───── Supplied entries

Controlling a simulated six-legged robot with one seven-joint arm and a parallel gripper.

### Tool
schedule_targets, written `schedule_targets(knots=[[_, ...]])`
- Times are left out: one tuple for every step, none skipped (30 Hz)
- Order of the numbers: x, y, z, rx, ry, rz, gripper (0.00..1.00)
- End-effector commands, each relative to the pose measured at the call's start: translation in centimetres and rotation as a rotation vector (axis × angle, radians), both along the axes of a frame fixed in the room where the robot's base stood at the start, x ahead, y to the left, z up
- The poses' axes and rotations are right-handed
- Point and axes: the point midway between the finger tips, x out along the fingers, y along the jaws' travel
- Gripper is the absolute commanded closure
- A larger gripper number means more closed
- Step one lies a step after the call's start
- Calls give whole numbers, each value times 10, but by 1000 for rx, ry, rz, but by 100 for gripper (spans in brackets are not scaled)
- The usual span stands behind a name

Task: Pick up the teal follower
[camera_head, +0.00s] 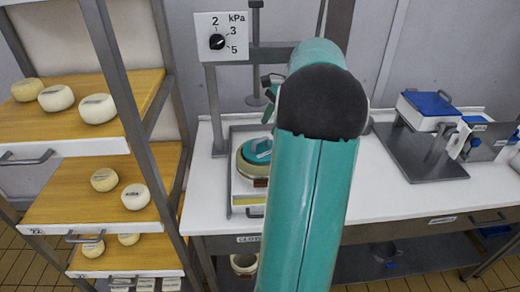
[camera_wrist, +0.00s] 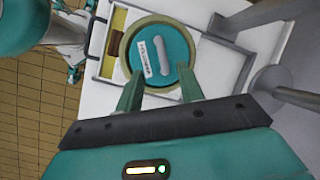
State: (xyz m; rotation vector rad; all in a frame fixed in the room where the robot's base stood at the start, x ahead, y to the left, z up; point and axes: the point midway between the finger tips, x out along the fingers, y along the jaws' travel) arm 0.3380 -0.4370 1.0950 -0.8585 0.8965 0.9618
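The teal follower (camera_wrist: 173,68) is a round disc with a grey bar handle and a white label. It sits inside the pale rim of a round mould (camera_wrist: 127,46) in the wrist view. In the head view, the follower (camera_head: 257,150) shows beside my arm, which hides part of it. My gripper (camera_wrist: 159,73) is open, its two teal fingers spread at the near edge of the follower in the picture. Nothing is between the fingertips except the view of the disc below. I cannot tell whether the fingers touch it.
The mould stands on a metal tray (camera_head: 236,204) under a press frame (camera_head: 213,105) with a kPa dial (camera_head: 218,41). A shelf rack (camera_head: 140,110) with pale round cheeses stands left. A grey plate (camera_head: 419,158) and blue-topped box (camera_head: 430,106) are on the white bench right.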

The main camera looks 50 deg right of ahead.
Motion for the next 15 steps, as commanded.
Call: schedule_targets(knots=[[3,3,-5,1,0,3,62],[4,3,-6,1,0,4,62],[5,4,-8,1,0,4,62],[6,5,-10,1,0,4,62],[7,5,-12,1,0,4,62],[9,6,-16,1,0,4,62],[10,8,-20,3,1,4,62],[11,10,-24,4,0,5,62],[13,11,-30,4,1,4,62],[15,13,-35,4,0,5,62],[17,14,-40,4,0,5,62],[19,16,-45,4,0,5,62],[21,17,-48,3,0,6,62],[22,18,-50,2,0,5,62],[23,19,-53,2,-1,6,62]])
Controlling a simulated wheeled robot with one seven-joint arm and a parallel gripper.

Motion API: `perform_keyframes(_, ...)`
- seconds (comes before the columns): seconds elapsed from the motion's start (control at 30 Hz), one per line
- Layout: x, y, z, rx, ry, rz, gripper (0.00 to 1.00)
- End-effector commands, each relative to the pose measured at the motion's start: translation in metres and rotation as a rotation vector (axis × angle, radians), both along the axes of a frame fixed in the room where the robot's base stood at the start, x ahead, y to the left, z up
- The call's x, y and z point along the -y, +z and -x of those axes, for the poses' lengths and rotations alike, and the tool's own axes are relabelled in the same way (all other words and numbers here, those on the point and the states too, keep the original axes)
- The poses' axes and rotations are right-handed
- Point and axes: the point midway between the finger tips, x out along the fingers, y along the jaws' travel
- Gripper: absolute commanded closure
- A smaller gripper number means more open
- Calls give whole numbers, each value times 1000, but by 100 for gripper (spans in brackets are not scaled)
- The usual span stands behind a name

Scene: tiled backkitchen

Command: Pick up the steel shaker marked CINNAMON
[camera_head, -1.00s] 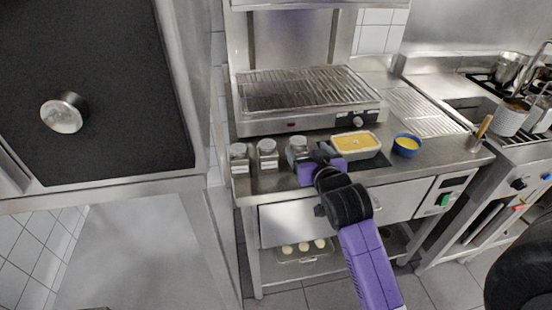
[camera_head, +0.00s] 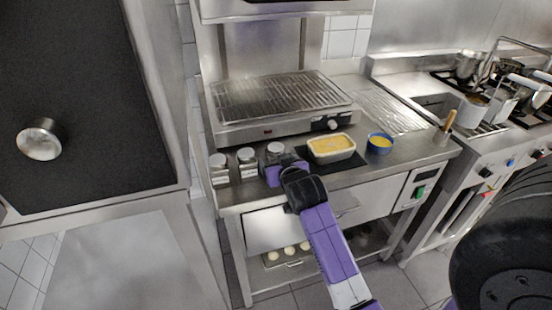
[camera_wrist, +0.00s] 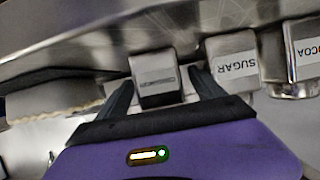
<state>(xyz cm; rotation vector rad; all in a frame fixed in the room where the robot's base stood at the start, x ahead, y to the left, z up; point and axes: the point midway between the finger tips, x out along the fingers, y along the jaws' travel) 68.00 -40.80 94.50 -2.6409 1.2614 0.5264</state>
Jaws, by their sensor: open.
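Three steel shakers stand in a row at the left front of the counter. The one at my gripper (camera_head: 280,165) is the right-hand shaker (camera_head: 275,149), its lower part hidden by the gripper. In the wrist view, this shaker (camera_wrist: 157,70) lies between the two open fingers of my gripper (camera_wrist: 163,90); its shaded label carries a long word that looks like CINNAMON but is hard to read. I cannot tell if the fingers touch it. Beside it in the wrist view are the SUGAR shaker (camera_wrist: 233,62) and the COCOA shaker (camera_wrist: 303,58).
The other shakers (camera_head: 219,168) (camera_head: 247,162) stand close to the left. A white dish of yellow food (camera_head: 331,149) and a blue bowl (camera_head: 380,143) are to the right. A ribbed grill (camera_head: 280,98) stands behind. A tall dark-fronted unit (camera_head: 80,90) is at left.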

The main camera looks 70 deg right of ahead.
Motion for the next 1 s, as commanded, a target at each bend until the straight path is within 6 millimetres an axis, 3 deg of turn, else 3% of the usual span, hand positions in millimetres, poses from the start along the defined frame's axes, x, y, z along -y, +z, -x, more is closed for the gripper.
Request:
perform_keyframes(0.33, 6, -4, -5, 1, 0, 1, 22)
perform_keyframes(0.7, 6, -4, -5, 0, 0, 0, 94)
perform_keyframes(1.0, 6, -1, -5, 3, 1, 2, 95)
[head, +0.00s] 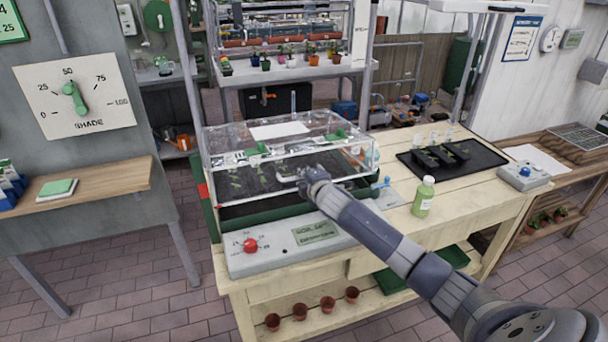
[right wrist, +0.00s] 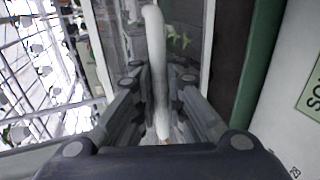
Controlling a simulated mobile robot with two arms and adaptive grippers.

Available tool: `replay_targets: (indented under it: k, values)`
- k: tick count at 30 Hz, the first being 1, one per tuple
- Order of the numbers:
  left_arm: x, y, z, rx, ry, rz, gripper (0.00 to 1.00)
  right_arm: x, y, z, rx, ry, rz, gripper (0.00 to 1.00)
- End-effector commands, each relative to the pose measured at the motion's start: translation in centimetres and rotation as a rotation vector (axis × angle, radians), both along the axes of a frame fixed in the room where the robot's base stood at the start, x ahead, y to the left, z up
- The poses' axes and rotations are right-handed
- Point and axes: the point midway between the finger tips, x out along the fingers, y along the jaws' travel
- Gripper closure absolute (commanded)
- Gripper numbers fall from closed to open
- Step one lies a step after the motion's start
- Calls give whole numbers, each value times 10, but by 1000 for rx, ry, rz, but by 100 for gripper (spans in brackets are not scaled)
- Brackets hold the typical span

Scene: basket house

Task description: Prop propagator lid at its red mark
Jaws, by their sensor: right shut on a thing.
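The propagator's clear lid (head: 225,150) has white edges and a white front handle, which also shows in the right wrist view (right wrist: 156,75). My right gripper (head: 312,185) is shut on this handle. The lid's front edge stands above the green propagator base (head: 212,215), with a dark gap between them. The gap also shows in the right wrist view beside the base's green rim (right wrist: 262,75). The red mark (head: 203,191) is at the left side, near the lid's front left corner. Whether the lid's edge is level with it, I cannot tell. My left gripper is out of view.
A control panel with a red knob (head: 250,245) is in front of the base. A green bottle (head: 423,197) stands right of my arm, near a black tray (head: 485,155) on the bench. A shade dial (head: 75,97) is on the left wall.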

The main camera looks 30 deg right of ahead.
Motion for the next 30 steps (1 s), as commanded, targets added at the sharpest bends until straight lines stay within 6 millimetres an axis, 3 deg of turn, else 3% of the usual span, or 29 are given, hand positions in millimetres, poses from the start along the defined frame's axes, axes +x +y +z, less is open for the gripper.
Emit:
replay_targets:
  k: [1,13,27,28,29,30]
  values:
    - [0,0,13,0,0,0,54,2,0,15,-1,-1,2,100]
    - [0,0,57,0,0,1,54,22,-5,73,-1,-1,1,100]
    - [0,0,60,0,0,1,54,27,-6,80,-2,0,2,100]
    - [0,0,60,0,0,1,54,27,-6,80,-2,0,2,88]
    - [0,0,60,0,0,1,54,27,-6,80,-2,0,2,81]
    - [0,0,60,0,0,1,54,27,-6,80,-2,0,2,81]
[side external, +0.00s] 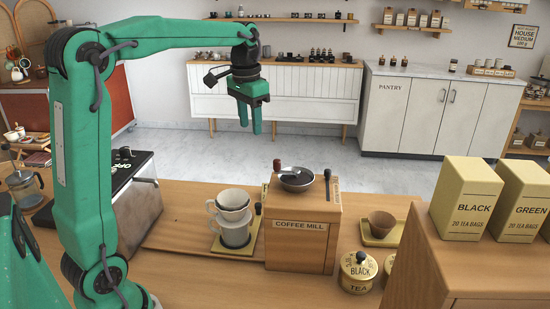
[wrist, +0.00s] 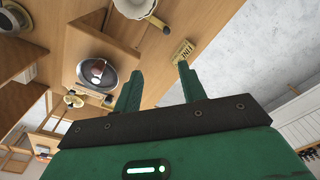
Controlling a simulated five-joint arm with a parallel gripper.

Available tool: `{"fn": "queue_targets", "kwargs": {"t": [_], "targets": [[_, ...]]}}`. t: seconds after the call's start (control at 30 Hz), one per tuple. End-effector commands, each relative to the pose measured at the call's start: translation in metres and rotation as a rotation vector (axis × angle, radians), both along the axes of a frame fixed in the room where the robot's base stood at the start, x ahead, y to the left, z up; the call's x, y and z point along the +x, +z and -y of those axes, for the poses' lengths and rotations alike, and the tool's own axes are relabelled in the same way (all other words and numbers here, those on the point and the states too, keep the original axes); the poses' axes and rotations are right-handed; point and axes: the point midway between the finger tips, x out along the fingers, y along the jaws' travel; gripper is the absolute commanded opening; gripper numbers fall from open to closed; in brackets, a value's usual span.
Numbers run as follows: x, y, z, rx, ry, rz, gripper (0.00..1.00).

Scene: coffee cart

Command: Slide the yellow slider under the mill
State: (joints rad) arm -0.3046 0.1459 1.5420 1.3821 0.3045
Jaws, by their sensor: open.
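The coffee mill (side external: 300,245) is a wooden box with a dark bowl on top; it also shows in the wrist view (wrist: 107,50). My gripper (side external: 250,130) is open and empty, high above the counter and apart from mill and slider. Its fingers also show in the wrist view (wrist: 158,71), where the slider is mostly out of frame.
A black-topped machine (side external: 125,170) stands further left. Right of the mill are a small tray with a brown cup (side external: 382,222), tea tins (side external: 357,272) and tea boxes (side external: 466,198). A yellow tag (wrist: 182,50) shows near one finger.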

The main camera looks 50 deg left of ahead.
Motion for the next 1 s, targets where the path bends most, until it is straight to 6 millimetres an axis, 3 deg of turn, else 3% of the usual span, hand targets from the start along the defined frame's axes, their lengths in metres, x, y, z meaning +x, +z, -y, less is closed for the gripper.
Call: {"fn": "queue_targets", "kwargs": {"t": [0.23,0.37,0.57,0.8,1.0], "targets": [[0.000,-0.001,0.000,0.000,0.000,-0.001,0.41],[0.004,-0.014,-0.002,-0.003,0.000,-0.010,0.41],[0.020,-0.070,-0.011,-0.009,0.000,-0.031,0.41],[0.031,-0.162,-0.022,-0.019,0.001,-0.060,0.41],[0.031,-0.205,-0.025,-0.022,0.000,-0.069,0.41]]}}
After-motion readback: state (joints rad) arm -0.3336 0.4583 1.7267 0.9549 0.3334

──────────

* **Aim of the exercise**
Starting at the line that contains "Controlling a simulated mobile" and ending at the line that contains "- Step one lies a step after the motion's", repeat each line exactly, both ends included, and nothing else.

* **Result for this task**
Controlling a simulated mobile robot with two arms and adaptive grippers.

Available tool: `replay_targets: (indented under it: k, values)`
- k: tick count at 30 Hz, the first being 1, one per tuple
- Order of the numbers:
  left_arm: x, y, z, rx, ry, rz, gripper (0.00 to 1.00)
  right_arm: x, y, z, rx, ry, rz, gripper (0.00 to 1.00)
- End-effector commands, each relative to the pose measured at the motion's start: translation in centimetres and rotation as a rotation vector (axis × angle, radians), both along the axes of a frame fixed in the room where the robot's base stood at the start, x ahead, y to the left, z up
- The poses' axes and rotations are right-handed
- Point and axes: the point midway between the finger tips, x out along the fingers, y along the jaws' travel
- Gripper closure absolute (commanded)
- Gripper numbers fall from closed to open
- Step one lies a step after the motion's start

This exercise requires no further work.